Origins in cyber workshop
The idea for Bytes, Bombs and Spies originated from a 2016 research workshop led by Lin and Zegart through the Stanford Cyber Policy Program. That event brought together researchers from academia and think tanks as well as current and former policymakers in the Department of Defense (DoD) and U.S. Cyber Command.
“We organized the workshop for two reasons,” wrote Lin and Zegart. “First, it was already evident then—and is even more so now—that offensive cyber operations were becoming increasingly prominent in U.S. policy and international security more broadly.
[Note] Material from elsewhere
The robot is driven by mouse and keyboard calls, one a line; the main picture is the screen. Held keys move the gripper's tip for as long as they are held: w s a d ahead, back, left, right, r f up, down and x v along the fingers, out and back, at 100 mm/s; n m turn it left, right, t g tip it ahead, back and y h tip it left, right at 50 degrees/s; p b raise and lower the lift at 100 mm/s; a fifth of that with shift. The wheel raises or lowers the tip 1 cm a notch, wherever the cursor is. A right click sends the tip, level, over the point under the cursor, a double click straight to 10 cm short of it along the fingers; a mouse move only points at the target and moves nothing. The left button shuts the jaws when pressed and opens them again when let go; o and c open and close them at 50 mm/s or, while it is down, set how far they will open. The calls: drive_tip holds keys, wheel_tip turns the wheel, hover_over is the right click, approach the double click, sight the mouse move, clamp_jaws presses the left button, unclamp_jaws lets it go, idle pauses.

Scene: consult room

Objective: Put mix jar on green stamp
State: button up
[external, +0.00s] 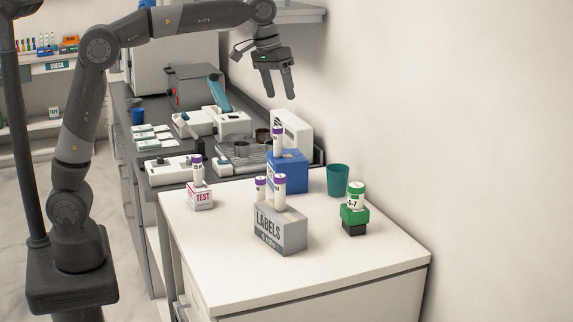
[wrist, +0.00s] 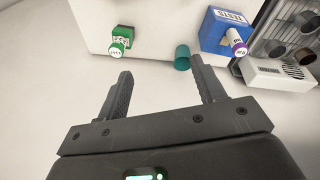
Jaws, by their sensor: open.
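A small white jar (external: 356,195) with a green lid and a dark label appears to stand upright on a green block with a black base, the green stamp (external: 353,216). I cannot read the word "mix" on any jar. In the wrist view, the jar's green lid (wrist: 117,50) and the green block (wrist: 125,29) overlap at upper left. My gripper (external: 281,97) is open and empty, high above the far side of the table and pointing down. Its two fingers (wrist: 161,88) show apart in the wrist view, with nothing between them.
A teal cup (external: 338,180) stands beside the stamp. A blue box (external: 288,172), a grey LABELS box (external: 281,233) and a TEST box (external: 200,197) hold purple-capped tubes. Lab equipment (external: 232,123) fills the counter behind. The white table's (external: 330,270) front is clear.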

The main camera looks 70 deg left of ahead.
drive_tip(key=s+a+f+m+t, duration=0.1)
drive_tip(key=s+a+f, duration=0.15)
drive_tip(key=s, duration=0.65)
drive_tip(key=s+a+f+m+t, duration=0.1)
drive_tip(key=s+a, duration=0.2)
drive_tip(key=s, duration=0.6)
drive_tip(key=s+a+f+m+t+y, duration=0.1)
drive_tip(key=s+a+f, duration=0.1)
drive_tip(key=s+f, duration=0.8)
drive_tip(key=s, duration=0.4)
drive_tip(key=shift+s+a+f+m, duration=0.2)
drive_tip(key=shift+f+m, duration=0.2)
Second, despite the rising importance of offensive cyber operations, academics and analysts were paying much greater attention to cyber defense than to cyber offense.”
Herb Lin is the Hank J. Holland Fellow in Cyber Policy and Security at the Hoover Institution and senior research scholar for cyber policy and security at the Center for International Security and Cooperation, a center of the Freeman Spogli Institute for International Studies.
Amy Zegart is the Davies Family Senior Fellow at the Hoover Institution, where she directs the Robert and Marion Oster National Security Affairs Fellows program. She is founder and co-director of the Stanford Cyber Policy Program, and senior fellow at the Center for International Security and Cooperation, a center of the Freeman Spogli Institute for International Studies.